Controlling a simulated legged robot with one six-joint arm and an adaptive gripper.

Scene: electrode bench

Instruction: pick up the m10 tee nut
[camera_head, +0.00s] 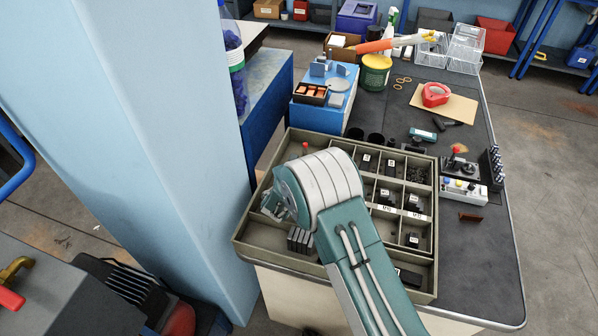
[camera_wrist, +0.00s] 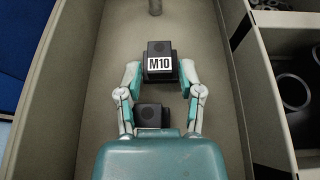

» Exercise instructions:
Reproduce the material above in full, exactly, with no images.

» Solution to this task:
Controlling a simulated legged robot with one six-joint arm and an adaptive gripper.

Scene: electrode bench

Instruction: pick up the m10 tee nut
[camera_head, +0.00s] 
[camera_wrist, +0.00s] 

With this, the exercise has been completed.